In the intervening years between [sic] and Machacek, Preuschl and Pirker's first official release as FAT, FAT (Abstract Logix, 2012), the guitarist released a number of similarly impressive albums for the label, including 2007's Improvision and '10's especially impressive 24 Tales. But with FAT it became clear that Machacek had found the perfect group for his appealing complex compositional constructs that, predicated on the guitarists's keen attention to sound, form and detail, also provide no shortage of space for freewheeling, dazzling improvisational élan and the trio's increasingly empathic interaction.

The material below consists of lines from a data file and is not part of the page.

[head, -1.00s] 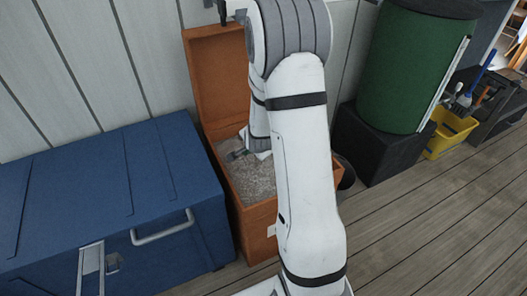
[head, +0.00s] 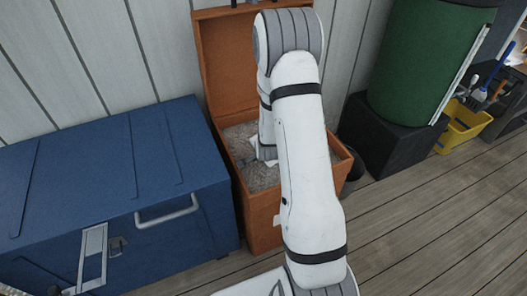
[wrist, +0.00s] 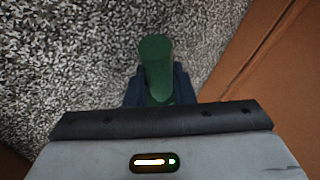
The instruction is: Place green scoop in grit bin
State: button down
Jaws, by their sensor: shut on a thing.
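The grit bin (head: 250,212) is an orange-brown box with its lid raised against the wall and grey grit (head: 262,178) inside. In the wrist view, my gripper (wrist: 160,88) is shut on the green scoop (wrist: 157,60), of which a rounded green end shows between the dark fingers. Grey grit fills the view behind it, and the bin's orange wall (wrist: 265,60) is at the right. In the head view my arm hides most of the gripper and the scoop. I cannot tell whether the scoop touches the grit.
A blue chest (head: 110,190) stands close on the left of the bin. A green barrel (head: 425,65) on a black block (head: 390,135) and a yellow bucket (head: 462,128) stand to the right. The plank floor (head: 430,220) in front is clear.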

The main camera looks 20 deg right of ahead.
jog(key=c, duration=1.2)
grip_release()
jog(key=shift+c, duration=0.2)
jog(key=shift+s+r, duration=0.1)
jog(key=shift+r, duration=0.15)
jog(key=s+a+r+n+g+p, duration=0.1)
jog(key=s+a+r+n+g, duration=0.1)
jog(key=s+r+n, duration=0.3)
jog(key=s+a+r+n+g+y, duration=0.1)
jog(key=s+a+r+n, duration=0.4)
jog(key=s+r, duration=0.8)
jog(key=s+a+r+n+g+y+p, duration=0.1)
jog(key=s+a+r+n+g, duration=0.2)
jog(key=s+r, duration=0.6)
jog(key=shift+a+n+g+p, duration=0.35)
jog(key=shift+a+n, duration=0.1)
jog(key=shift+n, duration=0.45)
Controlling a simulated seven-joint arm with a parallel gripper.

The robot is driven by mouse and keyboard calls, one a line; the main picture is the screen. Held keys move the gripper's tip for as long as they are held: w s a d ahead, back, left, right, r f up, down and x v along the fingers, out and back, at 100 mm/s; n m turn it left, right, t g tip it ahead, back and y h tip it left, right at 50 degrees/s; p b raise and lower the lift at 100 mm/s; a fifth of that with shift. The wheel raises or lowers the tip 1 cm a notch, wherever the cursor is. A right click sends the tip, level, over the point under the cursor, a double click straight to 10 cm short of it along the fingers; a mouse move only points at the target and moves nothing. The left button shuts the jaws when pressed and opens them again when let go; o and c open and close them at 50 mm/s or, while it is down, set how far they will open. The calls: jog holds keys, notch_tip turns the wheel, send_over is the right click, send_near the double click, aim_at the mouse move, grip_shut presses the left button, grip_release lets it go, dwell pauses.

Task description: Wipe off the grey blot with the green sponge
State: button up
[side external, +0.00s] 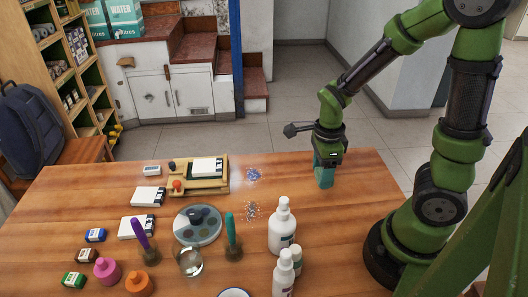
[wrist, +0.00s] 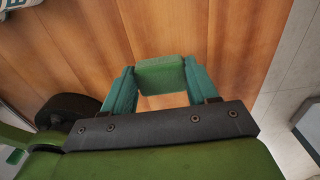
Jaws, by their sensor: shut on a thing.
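My gripper (side external: 324,172) is at the right part of the wooden table, its teal fingers pointing down at or just above the surface. In the wrist view my gripper (wrist: 160,82) is shut on the green sponge (wrist: 160,72), a block held between the two fingertips. In the side view the fingers hide most or all of the sponge. I cannot tell whether the sponge touches the table. The grey blot (side external: 250,211), a speckled patch, lies on the table left of my gripper and nearer the camera, behind the white bottles.
A blue speckled blot (side external: 253,175) lies behind the grey one. A white pump bottle (side external: 282,228) stands close to the grey blot. A green brush in a holder (side external: 232,240), a round palette (side external: 198,226) and a wooden tray (side external: 185,189) stand left. Table around my gripper is clear.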

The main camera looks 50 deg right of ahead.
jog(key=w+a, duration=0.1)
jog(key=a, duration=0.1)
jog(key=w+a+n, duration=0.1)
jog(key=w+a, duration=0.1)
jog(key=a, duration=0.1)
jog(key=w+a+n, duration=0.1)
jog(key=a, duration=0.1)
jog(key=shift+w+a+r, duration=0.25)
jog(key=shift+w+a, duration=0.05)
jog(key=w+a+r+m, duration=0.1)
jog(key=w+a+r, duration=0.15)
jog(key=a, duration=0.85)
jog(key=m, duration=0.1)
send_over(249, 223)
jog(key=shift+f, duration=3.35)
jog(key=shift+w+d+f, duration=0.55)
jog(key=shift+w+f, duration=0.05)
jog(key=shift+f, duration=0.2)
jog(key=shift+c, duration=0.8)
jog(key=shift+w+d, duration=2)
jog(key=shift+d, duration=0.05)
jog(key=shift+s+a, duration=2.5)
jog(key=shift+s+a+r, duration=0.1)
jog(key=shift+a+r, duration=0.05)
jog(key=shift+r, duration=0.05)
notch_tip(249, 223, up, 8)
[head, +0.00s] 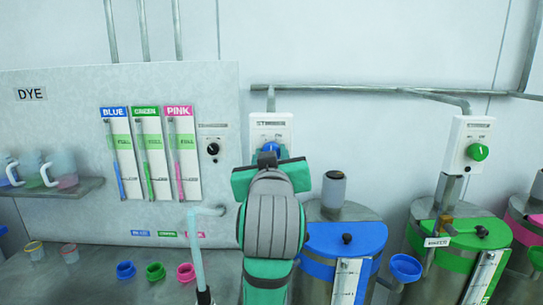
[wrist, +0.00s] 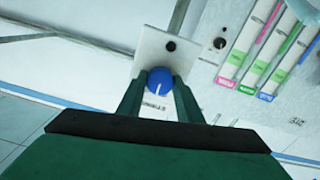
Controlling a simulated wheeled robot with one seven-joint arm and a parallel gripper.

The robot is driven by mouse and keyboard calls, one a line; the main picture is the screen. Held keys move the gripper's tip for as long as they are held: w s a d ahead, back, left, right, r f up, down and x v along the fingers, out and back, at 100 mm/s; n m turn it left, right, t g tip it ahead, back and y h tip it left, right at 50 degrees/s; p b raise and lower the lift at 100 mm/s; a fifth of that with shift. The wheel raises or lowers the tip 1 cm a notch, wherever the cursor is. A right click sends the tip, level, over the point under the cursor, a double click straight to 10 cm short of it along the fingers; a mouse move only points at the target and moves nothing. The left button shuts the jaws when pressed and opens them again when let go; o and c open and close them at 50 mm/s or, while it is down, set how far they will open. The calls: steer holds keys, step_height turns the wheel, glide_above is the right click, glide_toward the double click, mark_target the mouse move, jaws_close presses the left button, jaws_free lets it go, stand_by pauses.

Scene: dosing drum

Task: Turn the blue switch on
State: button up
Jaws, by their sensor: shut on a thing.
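The blue switch (head: 270,148) is a round knob on a white wall box (head: 284,126), partly hidden behind my gripper in the head view. The wrist view shows the blue knob (wrist: 161,79) from the front, with a white pointer line on it. My gripper (head: 269,159) is at the box, with one green finger on each side of the knob. In the wrist view my gripper (wrist: 159,90) is shut on the knob. The box's label is partly covered.
A blue-lidded drum (head: 345,240) stands right of my arm. A green-lidded drum (head: 455,245) and its box with a green knob (head: 477,152) are further right. A dye panel (head: 70,120) is at left, with a shelf of jugs (head: 60,187) and several coloured cups below.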

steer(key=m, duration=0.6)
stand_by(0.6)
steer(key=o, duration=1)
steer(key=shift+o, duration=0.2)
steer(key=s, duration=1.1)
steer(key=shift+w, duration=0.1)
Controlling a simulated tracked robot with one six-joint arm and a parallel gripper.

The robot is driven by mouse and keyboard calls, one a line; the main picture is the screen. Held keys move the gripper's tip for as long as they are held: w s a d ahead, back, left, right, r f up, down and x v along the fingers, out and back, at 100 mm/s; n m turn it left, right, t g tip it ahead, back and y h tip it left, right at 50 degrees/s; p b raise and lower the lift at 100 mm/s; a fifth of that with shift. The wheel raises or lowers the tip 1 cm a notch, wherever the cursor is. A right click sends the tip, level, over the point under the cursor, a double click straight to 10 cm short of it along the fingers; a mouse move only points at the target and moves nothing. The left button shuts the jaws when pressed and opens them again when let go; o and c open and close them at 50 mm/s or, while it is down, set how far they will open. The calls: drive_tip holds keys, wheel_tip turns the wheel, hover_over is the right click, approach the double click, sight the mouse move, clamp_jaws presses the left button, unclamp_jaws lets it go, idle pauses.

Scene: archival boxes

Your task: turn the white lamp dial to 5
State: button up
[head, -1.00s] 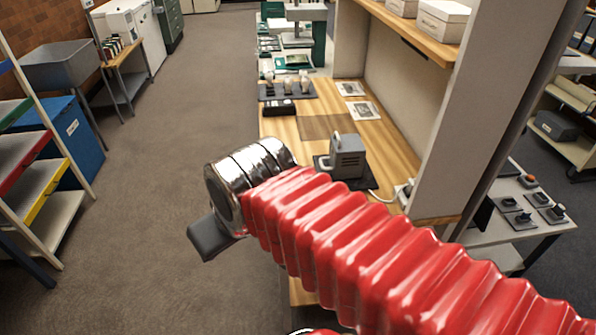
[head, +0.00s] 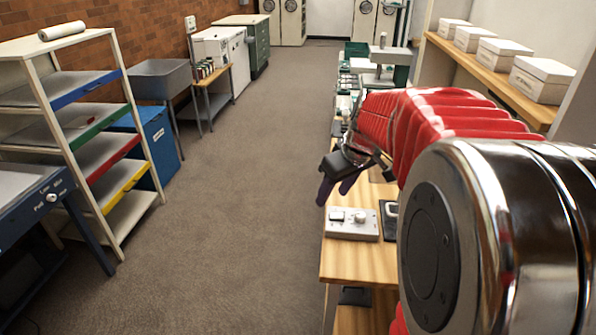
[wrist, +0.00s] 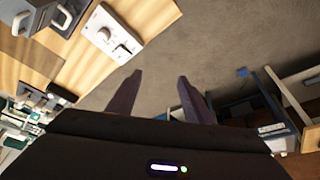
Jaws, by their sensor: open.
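A pale control box (head: 352,226) lies on the front of the wooden bench, with a round white dial (head: 360,216) and a small switch (head: 337,215) on top. The box also shows at the top of the wrist view (wrist: 112,30). The dial's setting is too small to read. My gripper (head: 335,190) hangs beyond the box in the head view, its dark fingers pointing down and left. In the wrist view its two fingers (wrist: 160,78) are apart, with only floor between them. It is empty and does not touch the box.
A grey device (wrist: 32,20) stands on the bench near the box. A blue stand (head: 40,200) at the left carries a white knob (head: 51,197). Shelves with coloured edges (head: 90,150) stand behind it. The floor aisle is clear.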

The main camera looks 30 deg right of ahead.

And so, with #awesome, Machacek's Fabulous Austrian Trio continues to move even further towards the more relaxed environs that defined (Living the Dream) (Abstract Logix, 2016), albeit with some differences. First and foremost, while (Living the Dream) moved FAT in a more egalitarian direction, compositionally speaking, with Preuschl contributing four of its eleven tracks, #awesome returns the writing focus to Machacek, who contributes nine of the album's ten tracks, with only the through-composed 53 seconds of "Turing" credited as "Preuschl's idea.'" Its unknown whether Machacek's guitar voicings were actually written by the bassist but, with Machacek delivering them alongside his band mates, this brief interlude and de facto introduction to Machacek's episodic "Holiday in Temelin" still feels as one with the rest of the album.

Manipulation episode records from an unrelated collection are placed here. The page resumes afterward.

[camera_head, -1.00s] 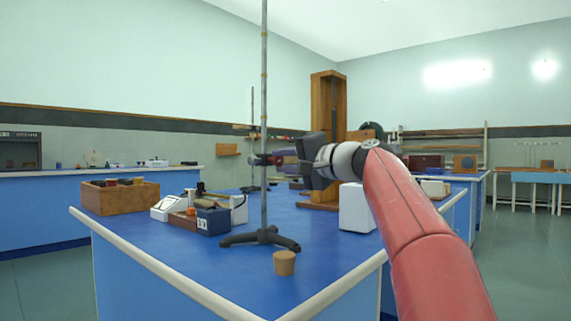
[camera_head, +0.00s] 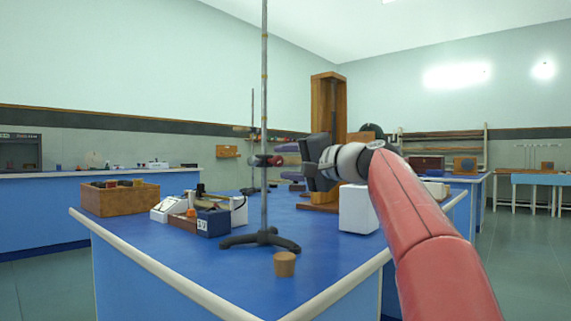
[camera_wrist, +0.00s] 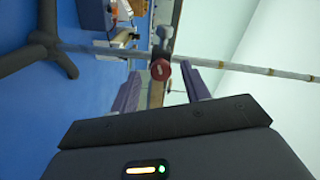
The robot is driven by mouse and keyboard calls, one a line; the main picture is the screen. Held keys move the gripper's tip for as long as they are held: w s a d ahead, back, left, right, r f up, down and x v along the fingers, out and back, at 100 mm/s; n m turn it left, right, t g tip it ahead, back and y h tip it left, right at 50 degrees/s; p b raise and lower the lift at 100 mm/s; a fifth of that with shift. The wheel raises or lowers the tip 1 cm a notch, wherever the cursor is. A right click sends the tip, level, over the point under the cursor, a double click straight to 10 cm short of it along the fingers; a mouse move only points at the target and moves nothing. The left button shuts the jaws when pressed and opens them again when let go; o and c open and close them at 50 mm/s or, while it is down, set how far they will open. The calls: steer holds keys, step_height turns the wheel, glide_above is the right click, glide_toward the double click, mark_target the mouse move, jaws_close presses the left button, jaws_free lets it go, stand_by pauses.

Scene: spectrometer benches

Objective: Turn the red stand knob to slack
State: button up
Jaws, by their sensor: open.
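The red knob (camera_wrist: 160,70) sits on the clamp of the metal stand (camera_head: 264,100), and a pale mark shows on its face. In the head view the knob (camera_head: 277,161) is small, just right of the rod. My gripper (camera_head: 287,162) is to the right of the stand, pointing at the knob. In the wrist view my gripper (camera_wrist: 163,86) has its two purple fingers apart, one on each side of the knob's line, with the knob ahead of and between their tips. The fingers do not appear to touch it.
The stand's dark tripod base (camera_head: 262,239) rests on the blue bench (camera_head: 190,265). A cork (camera_head: 284,264) stands in front of it. Boxes (camera_head: 208,220) lie left of the stand, and a white block (camera_head: 357,208) stands right, below my arm.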

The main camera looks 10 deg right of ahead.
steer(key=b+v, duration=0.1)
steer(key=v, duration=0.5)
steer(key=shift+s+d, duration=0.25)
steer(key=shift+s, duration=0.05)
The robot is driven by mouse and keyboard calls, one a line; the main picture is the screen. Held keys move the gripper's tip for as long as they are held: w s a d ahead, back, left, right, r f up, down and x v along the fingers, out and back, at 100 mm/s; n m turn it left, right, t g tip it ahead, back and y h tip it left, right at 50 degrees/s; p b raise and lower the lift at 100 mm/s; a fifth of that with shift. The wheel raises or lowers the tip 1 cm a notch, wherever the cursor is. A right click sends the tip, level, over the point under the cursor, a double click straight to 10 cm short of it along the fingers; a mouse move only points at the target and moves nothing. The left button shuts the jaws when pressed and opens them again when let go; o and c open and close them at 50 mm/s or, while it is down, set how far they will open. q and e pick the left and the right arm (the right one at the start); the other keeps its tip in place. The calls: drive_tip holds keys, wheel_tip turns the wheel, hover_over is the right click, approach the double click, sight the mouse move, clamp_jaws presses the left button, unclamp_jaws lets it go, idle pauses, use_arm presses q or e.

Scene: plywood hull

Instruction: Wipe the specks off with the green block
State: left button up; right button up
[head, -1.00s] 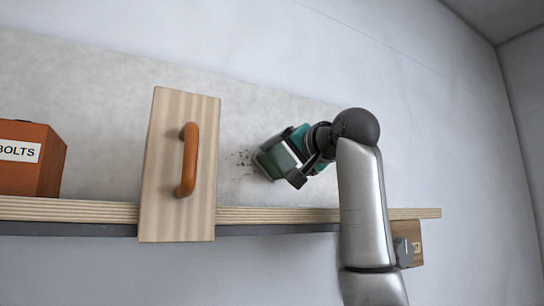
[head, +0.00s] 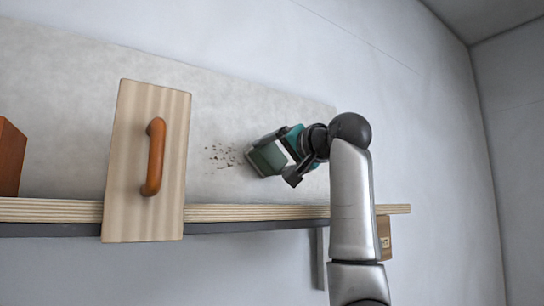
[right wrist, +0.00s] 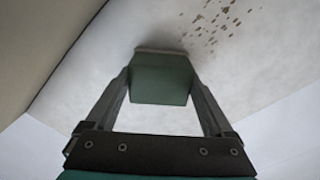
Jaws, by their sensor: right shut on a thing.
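The green block (head: 267,159) is held in my right gripper (head: 292,160), in front of the pale grey panel (head: 80,80). In the right wrist view the green block (right wrist: 162,80) sits between both fingers, with a thin brownish layer at its far end. The dark specks (head: 222,156) lie on the panel just left of the block. They also show in the right wrist view (right wrist: 217,20), up and right of the block. I cannot tell whether the block touches the panel. My left gripper is not in view.
A wooden board (head: 120,170) with an orange handle (head: 155,157) stands left of the specks, crossing the plywood ledge (head: 250,212). An orange-brown box (head: 10,158) is cut off at the left edge. A small brown box (head: 384,238) is below the ledge, right of my arm.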

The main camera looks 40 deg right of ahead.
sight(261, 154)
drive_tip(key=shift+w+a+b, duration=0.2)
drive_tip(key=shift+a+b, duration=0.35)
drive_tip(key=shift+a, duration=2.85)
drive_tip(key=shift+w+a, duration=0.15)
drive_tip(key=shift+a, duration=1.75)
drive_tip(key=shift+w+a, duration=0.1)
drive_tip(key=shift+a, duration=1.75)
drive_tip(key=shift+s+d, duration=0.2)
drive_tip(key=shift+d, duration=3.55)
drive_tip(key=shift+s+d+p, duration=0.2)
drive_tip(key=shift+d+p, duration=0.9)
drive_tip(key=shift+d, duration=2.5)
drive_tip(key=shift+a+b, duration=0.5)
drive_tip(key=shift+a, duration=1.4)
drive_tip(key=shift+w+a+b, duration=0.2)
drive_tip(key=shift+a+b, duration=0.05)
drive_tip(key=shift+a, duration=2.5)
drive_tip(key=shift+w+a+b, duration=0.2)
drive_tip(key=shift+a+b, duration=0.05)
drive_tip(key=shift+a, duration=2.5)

Yes, plenty has already been written about his roots in Allan Holdsworth's legato style and expansion upon the late guitarist's knotty harmonic voicings, but Machacek has long since asserted his own identity. Amongst many other things, Machacek's approach to harmony allows for shaping chord changes with internals that can, at times, ascend and descend concurrently in seemingly impossible ways. Similarly, much has also been spoken about the guitarist's penchant for Frank Zappa-informed writing, featuring episodic, rapid-fire compositional shifts that often feel more like complex collages that traverse a broad range of terrains than writing possessed of more straightforward form. But as the guitarist enters the south side of his forties, with a resume that includes Eddie Jobson's UKZ and semi-U.K. reunion, an ongoing teaching gig at LA's Musicians Institute and collaborations with British keyboardist/drummer Gary Husband, the late ex-King Crimson/Asia bassist/vocalist John Wetton and drummer Virgil Donati, amongst others, Machacek has long since emerged as a unique voice that is truly greater than the sum of its multifaceted musical touchstones.